【公演レポ】広上淳一&札幌交響楽団、「札響の第9」 in Kitara

12月11日、札幌交響楽団特別演奏会「札響の第九」が札幌コンサートホール Kitara で行われた。 指揮者は友情客演指揮者の広上淳一。

ワーグナー「ジークフリート 牧歌」でコンサートはスタート。1870年のクリスマスの早朝ワーグナーの邸宅で前年に誕生した男児ジークフリートを産んでくれた妻のために作曲された祝いの曲である。冒頭のホ長調の旋律は乙女心を描き、後半の変イ長調で奏される旋律は愛の幸せと称され喜び悦びを表す大作で、札響の演奏は満員の観客の心を捉えていた。

ベートーヴェン交響曲第9番は、ベートーヴェン自身はタイトルをつけなかったが、日本では略称として「第九」(だいく)とも呼ばれ、年末恒例の演目となっている。
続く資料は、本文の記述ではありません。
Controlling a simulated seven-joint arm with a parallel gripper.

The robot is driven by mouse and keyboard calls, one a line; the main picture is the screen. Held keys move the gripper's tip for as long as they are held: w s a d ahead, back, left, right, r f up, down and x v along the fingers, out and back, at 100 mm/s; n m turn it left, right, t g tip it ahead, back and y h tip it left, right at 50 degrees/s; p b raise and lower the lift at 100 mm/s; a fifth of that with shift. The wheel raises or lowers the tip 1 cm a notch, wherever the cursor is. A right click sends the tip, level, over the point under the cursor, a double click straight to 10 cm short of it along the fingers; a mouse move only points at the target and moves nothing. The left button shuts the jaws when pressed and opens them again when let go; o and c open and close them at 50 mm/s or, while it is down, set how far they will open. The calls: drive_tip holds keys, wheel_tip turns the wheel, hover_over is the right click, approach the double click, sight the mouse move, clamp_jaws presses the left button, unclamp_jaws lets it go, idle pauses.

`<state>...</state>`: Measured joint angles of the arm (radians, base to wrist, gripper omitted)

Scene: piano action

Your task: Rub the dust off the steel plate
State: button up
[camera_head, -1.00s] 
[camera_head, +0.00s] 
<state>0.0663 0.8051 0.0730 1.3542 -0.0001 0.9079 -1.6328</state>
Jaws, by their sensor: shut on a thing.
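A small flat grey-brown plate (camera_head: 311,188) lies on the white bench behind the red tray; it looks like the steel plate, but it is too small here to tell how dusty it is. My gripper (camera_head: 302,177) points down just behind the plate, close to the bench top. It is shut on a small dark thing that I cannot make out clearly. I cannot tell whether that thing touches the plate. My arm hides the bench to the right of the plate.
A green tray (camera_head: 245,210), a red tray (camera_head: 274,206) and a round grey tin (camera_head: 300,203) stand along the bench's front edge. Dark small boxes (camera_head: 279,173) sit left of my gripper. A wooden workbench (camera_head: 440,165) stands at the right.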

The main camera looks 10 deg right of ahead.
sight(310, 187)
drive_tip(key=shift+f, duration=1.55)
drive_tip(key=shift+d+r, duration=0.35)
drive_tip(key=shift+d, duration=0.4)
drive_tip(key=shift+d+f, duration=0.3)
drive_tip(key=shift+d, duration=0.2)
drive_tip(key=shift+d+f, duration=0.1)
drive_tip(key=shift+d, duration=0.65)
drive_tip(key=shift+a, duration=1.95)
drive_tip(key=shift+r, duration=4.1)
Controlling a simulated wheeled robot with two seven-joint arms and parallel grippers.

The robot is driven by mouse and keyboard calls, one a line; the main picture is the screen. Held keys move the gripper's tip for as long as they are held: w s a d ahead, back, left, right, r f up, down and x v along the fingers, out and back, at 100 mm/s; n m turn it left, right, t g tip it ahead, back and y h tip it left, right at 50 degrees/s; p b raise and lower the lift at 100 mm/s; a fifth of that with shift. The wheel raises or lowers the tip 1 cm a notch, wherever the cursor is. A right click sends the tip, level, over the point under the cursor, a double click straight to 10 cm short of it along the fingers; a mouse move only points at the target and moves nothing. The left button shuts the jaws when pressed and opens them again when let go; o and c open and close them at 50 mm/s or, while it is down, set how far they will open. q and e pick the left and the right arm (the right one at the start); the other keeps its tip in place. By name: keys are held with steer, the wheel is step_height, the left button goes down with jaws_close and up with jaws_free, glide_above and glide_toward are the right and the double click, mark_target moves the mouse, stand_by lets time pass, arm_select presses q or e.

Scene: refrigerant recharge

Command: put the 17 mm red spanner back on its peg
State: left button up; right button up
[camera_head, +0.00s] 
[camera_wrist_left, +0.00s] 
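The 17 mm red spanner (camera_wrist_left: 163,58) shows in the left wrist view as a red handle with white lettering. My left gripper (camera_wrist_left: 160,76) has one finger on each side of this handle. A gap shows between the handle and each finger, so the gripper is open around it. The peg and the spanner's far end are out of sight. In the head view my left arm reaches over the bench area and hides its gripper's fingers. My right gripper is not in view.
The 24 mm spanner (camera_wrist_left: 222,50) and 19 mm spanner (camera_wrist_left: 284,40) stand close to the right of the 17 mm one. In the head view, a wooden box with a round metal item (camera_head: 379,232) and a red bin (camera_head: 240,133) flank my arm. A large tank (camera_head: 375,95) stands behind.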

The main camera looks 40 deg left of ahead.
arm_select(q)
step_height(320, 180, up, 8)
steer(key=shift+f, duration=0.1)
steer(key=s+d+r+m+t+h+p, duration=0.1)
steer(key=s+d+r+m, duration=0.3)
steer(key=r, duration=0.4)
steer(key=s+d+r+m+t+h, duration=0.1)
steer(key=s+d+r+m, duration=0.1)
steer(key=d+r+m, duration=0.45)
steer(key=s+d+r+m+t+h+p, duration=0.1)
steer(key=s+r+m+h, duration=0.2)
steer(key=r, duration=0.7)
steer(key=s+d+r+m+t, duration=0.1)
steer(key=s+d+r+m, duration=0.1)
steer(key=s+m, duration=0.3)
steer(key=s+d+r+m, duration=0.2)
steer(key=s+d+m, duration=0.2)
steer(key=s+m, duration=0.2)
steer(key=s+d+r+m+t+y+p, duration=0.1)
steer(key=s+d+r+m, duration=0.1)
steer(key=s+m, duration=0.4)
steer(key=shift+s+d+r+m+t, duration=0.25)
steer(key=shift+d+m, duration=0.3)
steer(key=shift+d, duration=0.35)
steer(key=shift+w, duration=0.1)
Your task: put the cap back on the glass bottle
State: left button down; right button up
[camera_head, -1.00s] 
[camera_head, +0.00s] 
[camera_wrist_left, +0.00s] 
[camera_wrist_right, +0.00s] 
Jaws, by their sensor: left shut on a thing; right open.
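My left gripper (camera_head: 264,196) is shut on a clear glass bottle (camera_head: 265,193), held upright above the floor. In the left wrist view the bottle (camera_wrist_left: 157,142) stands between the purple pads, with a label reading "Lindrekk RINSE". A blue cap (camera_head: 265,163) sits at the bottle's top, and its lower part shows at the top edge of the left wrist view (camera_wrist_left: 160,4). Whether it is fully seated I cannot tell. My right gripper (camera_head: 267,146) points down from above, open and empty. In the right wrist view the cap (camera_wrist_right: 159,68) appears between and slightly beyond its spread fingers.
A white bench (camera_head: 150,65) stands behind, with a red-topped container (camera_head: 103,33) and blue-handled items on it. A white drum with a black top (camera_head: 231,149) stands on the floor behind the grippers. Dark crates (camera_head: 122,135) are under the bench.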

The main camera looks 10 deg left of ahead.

第二楽章展開部はティンパニのソロが活躍し、聞き応えがあった。指揮者の広上淳一は小柄ながらキレのよい引き締まった指揮ぶりで、札幌交響楽団から推進力と迫力溢れる響きを引き出していった。

第四楽章が低弦が「歓喜の主題」を紡ぎ出し、バリトン独唱が登場。
日本を代表するバスの一人である妻屋秀和の独唱は、病み上がりとは思えない見事な低音を聴かせてくれた。

ソプラノ秦茂子、メゾソプラノ清水華澄 、テナー吉田浩之 、バス妻屋秀和の四者四様の際立った歌唱と73名の札響合唱団のすばらしい歌声が広いコンサートホールいっぱいに響き渡った。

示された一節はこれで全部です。